Directions for this task: Every entry needs to be reproduced exactly.

Provided entries:
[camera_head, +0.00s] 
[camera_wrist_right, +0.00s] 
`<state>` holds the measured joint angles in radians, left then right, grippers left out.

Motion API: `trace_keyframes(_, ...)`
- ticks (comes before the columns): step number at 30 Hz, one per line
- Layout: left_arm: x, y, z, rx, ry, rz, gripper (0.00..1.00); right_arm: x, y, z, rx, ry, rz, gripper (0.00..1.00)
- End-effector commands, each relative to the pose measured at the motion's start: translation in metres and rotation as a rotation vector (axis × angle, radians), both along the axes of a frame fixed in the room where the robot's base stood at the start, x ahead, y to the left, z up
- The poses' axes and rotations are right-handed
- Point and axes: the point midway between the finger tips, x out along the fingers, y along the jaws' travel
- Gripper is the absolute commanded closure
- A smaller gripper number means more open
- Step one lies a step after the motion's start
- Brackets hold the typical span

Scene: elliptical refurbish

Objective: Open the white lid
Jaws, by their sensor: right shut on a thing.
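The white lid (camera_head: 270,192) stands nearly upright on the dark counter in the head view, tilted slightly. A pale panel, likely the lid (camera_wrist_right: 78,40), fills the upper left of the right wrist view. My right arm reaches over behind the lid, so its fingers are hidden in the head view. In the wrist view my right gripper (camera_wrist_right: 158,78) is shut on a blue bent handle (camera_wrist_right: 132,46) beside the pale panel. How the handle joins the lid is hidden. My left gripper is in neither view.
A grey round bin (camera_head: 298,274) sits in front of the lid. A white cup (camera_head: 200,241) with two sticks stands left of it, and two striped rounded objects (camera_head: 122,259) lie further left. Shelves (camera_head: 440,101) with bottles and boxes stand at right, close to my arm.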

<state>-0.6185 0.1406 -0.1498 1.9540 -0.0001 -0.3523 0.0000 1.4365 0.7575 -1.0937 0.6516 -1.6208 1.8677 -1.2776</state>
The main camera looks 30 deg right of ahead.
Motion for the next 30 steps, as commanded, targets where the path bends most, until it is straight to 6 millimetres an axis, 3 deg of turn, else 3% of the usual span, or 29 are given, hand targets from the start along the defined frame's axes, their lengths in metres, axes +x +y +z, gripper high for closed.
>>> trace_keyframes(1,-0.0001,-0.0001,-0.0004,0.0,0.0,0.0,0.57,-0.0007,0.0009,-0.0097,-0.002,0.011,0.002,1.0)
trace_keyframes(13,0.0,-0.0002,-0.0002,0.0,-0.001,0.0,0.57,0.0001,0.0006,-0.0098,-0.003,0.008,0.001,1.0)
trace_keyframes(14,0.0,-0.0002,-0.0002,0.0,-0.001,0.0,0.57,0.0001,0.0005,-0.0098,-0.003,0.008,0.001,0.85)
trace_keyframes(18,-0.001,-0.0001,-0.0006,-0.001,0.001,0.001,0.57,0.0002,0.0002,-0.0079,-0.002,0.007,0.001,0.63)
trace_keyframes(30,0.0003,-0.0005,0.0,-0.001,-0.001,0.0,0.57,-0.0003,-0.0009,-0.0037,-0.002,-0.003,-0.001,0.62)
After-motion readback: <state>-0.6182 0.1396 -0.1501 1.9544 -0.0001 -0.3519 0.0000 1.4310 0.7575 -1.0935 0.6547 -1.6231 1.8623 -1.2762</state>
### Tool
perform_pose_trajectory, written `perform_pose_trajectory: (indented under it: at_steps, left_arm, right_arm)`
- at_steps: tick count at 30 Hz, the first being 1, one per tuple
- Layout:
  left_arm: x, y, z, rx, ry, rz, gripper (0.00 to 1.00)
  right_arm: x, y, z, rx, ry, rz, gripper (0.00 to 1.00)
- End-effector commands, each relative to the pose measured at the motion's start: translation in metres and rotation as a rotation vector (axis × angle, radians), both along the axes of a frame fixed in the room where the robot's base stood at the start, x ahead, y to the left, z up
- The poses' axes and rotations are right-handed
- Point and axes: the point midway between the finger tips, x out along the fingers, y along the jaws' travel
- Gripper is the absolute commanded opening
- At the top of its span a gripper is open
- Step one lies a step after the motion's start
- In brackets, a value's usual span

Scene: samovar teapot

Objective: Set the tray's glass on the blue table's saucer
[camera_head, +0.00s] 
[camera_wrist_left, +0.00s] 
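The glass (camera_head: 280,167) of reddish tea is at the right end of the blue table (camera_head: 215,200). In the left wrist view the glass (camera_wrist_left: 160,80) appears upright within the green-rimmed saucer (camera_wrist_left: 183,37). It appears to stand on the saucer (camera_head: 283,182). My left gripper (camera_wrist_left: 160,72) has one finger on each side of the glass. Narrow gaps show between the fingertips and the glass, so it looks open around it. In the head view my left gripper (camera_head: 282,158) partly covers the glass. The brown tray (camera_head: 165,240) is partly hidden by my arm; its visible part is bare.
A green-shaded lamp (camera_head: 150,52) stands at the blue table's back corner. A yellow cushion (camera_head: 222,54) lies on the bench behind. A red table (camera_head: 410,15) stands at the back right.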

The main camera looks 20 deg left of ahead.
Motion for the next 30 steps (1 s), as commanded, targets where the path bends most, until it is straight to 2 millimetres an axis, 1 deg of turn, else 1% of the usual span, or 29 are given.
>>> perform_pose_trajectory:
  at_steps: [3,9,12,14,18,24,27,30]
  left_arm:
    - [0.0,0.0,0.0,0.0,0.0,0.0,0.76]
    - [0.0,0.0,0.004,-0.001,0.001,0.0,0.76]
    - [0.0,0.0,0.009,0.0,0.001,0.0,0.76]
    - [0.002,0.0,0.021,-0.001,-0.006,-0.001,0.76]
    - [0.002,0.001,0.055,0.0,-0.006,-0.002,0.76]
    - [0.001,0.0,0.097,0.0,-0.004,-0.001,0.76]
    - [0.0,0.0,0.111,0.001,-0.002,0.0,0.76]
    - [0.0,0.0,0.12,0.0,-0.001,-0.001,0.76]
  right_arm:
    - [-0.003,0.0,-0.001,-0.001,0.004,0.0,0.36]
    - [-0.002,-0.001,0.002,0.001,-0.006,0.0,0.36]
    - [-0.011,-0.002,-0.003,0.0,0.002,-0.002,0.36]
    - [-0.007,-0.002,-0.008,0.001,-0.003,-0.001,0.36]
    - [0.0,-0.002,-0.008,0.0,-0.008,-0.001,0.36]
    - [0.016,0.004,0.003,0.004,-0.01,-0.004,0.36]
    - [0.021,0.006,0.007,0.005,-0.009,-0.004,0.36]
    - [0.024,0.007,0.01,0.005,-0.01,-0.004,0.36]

Task response:
[camera_head, +0.00s] 
[camera_wrist_right, +0.00s] 
`<state>` holds the measured joint angles in radians, left then right, grippers left out.

Motion API: `trace_keyframes(_, ...)`
- ticks (comes before the columns): step number at 30 Hz, one per line
- Layout: left_arm: x, y, z, rx, ry, rz, gripper (0.00..1.00); right_arm: x, y, z, rx, ry, rz, gripper (0.00..1.00)
- End-effector commands, each relative to the pose measured at the motion's start: translation in metres and rotation as a rotation vector (axis × angle, radians), both along the axes of a frame fixed in the room where the robot's base stood at the start, x ahead, y to the left, z up
- The poses' axes and rotations are right-handed
- Point and axes: the point midway between the finger tips, x out along the fingers, y along the jaws' travel
- Gripper is the absolute commanded closure
- A smaller gripper number means more open
- Step one lies a step after the motion's start
- Brackets hold the typical span

Scene: elliptical refurbish

Objective: Open the white lid
Jaws, by their sensor: right shut on a thing.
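The white lid (camera_head: 270,192) stands nearly upright on the dark counter in the head view, tilted slightly. A pale panel, likely the lid (camera_wrist_right: 78,40), fills the upper left of the right wrist view. My right arm reaches over behind the lid, so its fingers are hidden in the head view. In the wrist view my right gripper (camera_wrist_right: 158,78) is shut on a blue bent handle (camera_wrist_right: 132,46) beside the pale panel. How the handle joins the lid is hidden. My left gripper is in neither view.
A grey round bin (camera_head: 298,274) sits in front of the lid. A white cup (camera_head: 200,241) with two sticks stands left of it, and two striped rounded objects (camera_head: 122,259) lie further left. Shelves (camera_head: 440,101) with bottles and boxes stand at right, close to my arm.

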<state>-0.6185 0.1406 -0.1498 1.9540 -0.0001 -0.3523 0.0000 1.4365 0.7575 -1.0937 0.6516 -1.6208 1.8677 -1.2776</state>
The main camera looks 30 deg right of ahead.
Motion for the next 30 steps, as commanded, targets where the path bends most, until it is straight to 6 millimetres an axis, 3 deg of turn, else 3% of the usual span, or 29 are given, hand targets from the start along the defined frame's axes, their lengths in metres, axes +x +y +z, gripper high for closed.
>>> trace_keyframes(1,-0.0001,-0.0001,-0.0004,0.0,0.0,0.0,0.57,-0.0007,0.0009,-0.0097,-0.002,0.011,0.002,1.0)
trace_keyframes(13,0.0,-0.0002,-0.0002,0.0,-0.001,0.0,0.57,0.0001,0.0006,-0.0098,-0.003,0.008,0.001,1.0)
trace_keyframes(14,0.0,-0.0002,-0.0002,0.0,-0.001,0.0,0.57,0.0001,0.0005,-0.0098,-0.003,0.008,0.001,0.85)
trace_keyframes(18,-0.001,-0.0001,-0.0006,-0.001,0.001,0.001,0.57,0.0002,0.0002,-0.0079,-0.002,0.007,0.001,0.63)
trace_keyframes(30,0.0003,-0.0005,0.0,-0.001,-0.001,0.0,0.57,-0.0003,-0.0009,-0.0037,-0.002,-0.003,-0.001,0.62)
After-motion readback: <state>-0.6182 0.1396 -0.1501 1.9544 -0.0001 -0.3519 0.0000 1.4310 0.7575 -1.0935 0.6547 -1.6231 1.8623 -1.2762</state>
### Tool
perform_pose_trajectory, written `perform_pose_trajectory: (indented under it: at_steps, left_arm, right_arm)`
- at_steps: tick count at 30 Hz, the first being 1, one per tuple
- Layout:
  left_arm: x, y, z, rx, ry, rz, gripper (0.00 to 1.00)
  right_arm: x, y, z, rx, ry, rz, gripper (0.00 to 1.00)
- End-effector commands, each relative to the pose measured at the motion's start: translation in metres and rotation as a rotation vector (axis × angle, radians), both along the axes of a frame fixed in the room where the robot's base stood at the start, x ahead, y to the left, z up
- The poses' axes and rotations are right-handed
- Point and axes: the point midway between the finger tips, x out along the fingers, y along the jaws' travel
- Gripper is the absolute commanded opening
- At the top of its span a gripper is open
- Step one lies a step after the motion's start
- In brackets, a value's usual span

Scene: samovar teapot

Objective: Set the tray's glass on the blue table's saucer
[camera_head, +0.00s] 
[camera_wrist_left, +0.00s] 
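The glass (camera_head: 280,167) of reddish tea is at the right end of the blue table (camera_head: 215,200). In the left wrist view the glass (camera_wrist_left: 160,80) appears upright within the green-rimmed saucer (camera_wrist_left: 183,37). It appears to stand on the saucer (camera_head: 283,182). My left gripper (camera_wrist_left: 160,72) has one finger on each side of the glass. Narrow gaps show between the fingertips and the glass, so it looks open around it. In the head view my left gripper (camera_head: 282,158) partly covers the glass. The brown tray (camera_head: 165,240) is partly hidden by my arm; its visible part is bare.
A green-shaded lamp (camera_head: 150,52) stands at the blue table's back corner. A yellow cushion (camera_head: 222,54) lies on the bench behind. A red table (camera_head: 410,15) stands at the back right.

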The main camera looks 20 deg left of ahead.
Motion for the next 30 steps (1 s), as commanded, targets where the path bends most, until it is straight to 2 millimetres an axis, 1 deg of turn, else 1% of the usual span, or 29 are given.
>>> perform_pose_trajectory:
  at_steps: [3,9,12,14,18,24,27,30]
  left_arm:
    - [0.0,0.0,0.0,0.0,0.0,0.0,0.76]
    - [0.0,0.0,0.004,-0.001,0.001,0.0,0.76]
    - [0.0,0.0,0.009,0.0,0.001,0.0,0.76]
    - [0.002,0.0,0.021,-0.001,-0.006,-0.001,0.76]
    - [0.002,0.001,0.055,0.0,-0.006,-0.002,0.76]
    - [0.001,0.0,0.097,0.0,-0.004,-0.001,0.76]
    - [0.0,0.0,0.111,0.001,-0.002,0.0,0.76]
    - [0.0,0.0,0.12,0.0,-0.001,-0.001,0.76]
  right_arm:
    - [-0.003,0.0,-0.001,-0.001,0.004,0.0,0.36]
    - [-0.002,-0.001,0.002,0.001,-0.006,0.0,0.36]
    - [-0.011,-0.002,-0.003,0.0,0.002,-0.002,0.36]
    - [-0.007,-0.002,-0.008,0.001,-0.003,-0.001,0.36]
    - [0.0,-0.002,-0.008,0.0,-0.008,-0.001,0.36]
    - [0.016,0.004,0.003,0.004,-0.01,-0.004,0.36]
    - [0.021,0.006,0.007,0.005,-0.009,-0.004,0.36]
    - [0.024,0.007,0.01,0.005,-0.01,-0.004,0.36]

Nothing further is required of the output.